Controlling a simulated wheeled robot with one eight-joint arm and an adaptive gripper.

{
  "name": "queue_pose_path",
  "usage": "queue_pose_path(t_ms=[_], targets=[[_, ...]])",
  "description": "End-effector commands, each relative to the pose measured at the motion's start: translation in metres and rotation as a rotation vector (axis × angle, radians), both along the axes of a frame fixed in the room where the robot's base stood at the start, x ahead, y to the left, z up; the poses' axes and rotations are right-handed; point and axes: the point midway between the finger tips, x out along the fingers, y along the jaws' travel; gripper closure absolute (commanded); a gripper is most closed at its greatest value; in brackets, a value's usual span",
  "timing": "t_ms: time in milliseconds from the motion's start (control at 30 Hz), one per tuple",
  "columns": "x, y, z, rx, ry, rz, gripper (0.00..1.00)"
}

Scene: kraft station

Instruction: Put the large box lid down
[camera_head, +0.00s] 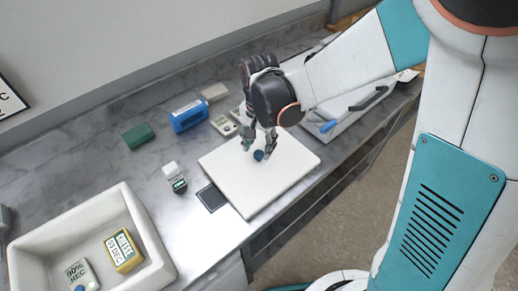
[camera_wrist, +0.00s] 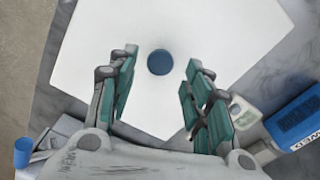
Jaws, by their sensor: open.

-------

▸ **Set problem**: Using the data above, write out every line exactly, leaving the images behind.

▸ **Task result**:
Controlling a simulated wheeled robot with one eight-joint arm and an adaptive gripper.

{
  "name": "queue_pose_path",
  "usage": "queue_pose_path(t_ms=[_], targets=[[_, ...]])",
  "description": "End-effector commands, each relative to the pose measured at the motion's start: translation in metres and rotation as a rotation vector (axis × angle, radians), both along the axes of a frame fixed in the room where the robot's base stood at the start, x ahead, y to the left, z up; the poses' axes and rotations are right-handed; point and axes: the point midway between the finger tips, x out along the fingers, y along the jaws' travel; gripper closure absolute (commanded); a gripper is most closed at its greatest value; in brackets, a value's usual span",
  "timing": "t_ms: time in milliseconds from the motion's start (control at 30 Hz), one per tuple",
  "columns": "x, y, z, rx, ry, rz, gripper (0.00..1.00)"
}

Scene: kraft station

Instruction: Put the large box lid down
[camera_head, +0.00s] 
[camera_wrist, +0.00s] 
Jaws, by their sensor: open.

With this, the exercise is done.